Aber deshalb von einer Zerstörung der Demokratie zu reden, erscheint absurd. Was nach dem Ende der Sowjetunion unter Boris Jelzin entstand, war keine Demokratie, sondern ein autoritärer Liberalismus, der einer in Clans zerfallenden Führungsschicht zugute kam und auf ein formaldemokratisches Aushängeschild Wert legte. Unter Putin wurde aus dem autoritären Liberalismus ein liberaler Autoritarismus, der gleichfalls auf die formaldemokratische Fassade nicht verzichtet und parlamentarische Gremien wie die Duma gern durch regierungsloyale Konsenszirkel ersetzt. Ein in dieser Hinsicht typisches Beispiel ist die vom Kreml jüngst vorgeschlagene zentrale Menschenrechtskommission, die künftig zur Kontrolle der Geheimdienste herangezogen werden soll. Das mag weniger auf ein demokratisches Verfahren nach westlichen Normen, sondern mehr auf eine patriarchal gefärbte Teilhabe auf der Basis traditioneller Kollektivstrukturen hinauslaufen - es ist aber keine Diktatur.

Natürlich stellt sich die Frage, ob dieser korporative Weg geeignet sein kann, die Kräfte zu mobilisieren, die Putin für eine Modernisierung Russlands unweigerlich braucht.
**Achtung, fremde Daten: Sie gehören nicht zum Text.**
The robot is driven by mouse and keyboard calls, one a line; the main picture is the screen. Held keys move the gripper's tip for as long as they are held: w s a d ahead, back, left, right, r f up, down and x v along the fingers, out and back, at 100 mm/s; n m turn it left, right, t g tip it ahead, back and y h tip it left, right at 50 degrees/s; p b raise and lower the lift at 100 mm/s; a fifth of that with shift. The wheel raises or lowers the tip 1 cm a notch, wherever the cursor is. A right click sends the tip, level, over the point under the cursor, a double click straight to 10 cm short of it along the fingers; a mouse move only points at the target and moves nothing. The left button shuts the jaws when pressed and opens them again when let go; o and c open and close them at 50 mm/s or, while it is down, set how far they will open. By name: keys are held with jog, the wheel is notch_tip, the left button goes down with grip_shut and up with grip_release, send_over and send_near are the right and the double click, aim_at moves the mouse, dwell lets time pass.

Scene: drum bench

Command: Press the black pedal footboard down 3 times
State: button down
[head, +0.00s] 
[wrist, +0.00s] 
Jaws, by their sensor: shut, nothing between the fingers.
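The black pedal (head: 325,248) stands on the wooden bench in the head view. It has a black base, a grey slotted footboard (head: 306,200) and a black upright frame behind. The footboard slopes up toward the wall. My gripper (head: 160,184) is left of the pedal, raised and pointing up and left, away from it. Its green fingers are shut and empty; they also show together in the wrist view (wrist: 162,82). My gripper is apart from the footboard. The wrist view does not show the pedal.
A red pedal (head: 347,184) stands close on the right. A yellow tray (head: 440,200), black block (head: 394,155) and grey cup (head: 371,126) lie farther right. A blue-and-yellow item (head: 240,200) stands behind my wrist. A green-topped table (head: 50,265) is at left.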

Nur ist auch dies für die innere Verfasstheit des Landes im Moment sehr viel weniger entscheidend als der Krieg in Tschetschenien, der längst kein interner Konflikt mehr ist, sondern Ausdruck einer Konfrontation um die Vorherrschaft auf dem Eurasischen Kontinent. Russland verteidigt sich und seine historischen Ansprüche gegen Westeuropa, die Türkei, Iran, Indien und China - vor allem jedoch gegen die Vereinigten Staaten. Deren strategische Köpfe setzen im Amerikanischen Komitee für Frieden in Tschetschenien auf eine Sezession der Kaukasus-Republik, um endlich jenen Präzedenzfall zu haben, der an der Trennlinie zwischen Europa und Asien die strategische Balance unwiderruflich verändert.

Darauf bezog sich Putin nach dem Inferno von Beslan, als er in seiner Fernsehansprache erklärte, die kaukasischen Terroristen würden von ausländischen Mächten benutzt, um sich die "besten Filetstücke" aus der Russischen Föderation heraus zu schneiden. Weil Russland als Nuklearmacht weltpolitisch auch weiterhin in Betracht komme, solle es anderweitig geschwächt werden. Der Terrorismus sei ein Mittel, dies zu erreichen. Die dadurch ausgelösten Befürchtungen erklären zu einem nicht geringen Teil die Pendelbewegungen der russischen Außenpolitik zwischen einer kraftmeierischen Imitation des amerikanischen Anti-Terror-Krieges und den verdeckten Warnungen an die NATO, Russlands Gegner zu unterstützten. Das Interesse der USA, Moskau im Kaukasus zurück zu drängen, hat nicht das Geringste mit Putins Innenpolitik zu tun: es ist rein strategischer Natur.

Wer all das bei seinen Angriffen auf den russischen Staatschef ausblendet, ist entweder ignorant oder verfügt über höchst begrenzte analytische Fähigkeiten. Das Resultat ist eine Sprache der Aggression und der mentalen Aufrüstung, die alte Feindbilder heraufbeschwört. Das sollten sich besonders jene Europäer klar machen, die meinten, diesen Offenen Brief unterschreiben zu müssen und sich dabei möglicherweise von jener Passage beeindrucken ließen, die suggeriert, Moskau werde seine Garantien für die Energiesicherheit Europas und die entsprechenden Handelsverpflichtungen in Frage stellen. Eine Unterstellung, die angesichts des seit Jahrzehnten funktionierenden Ressourcentransfers von Ost nach West demagogischer kaum sein kann. Es erstaunt doch sehr, dass Menschen mit politischem Verstand auf dieses provokative Zündeln hereinfallen.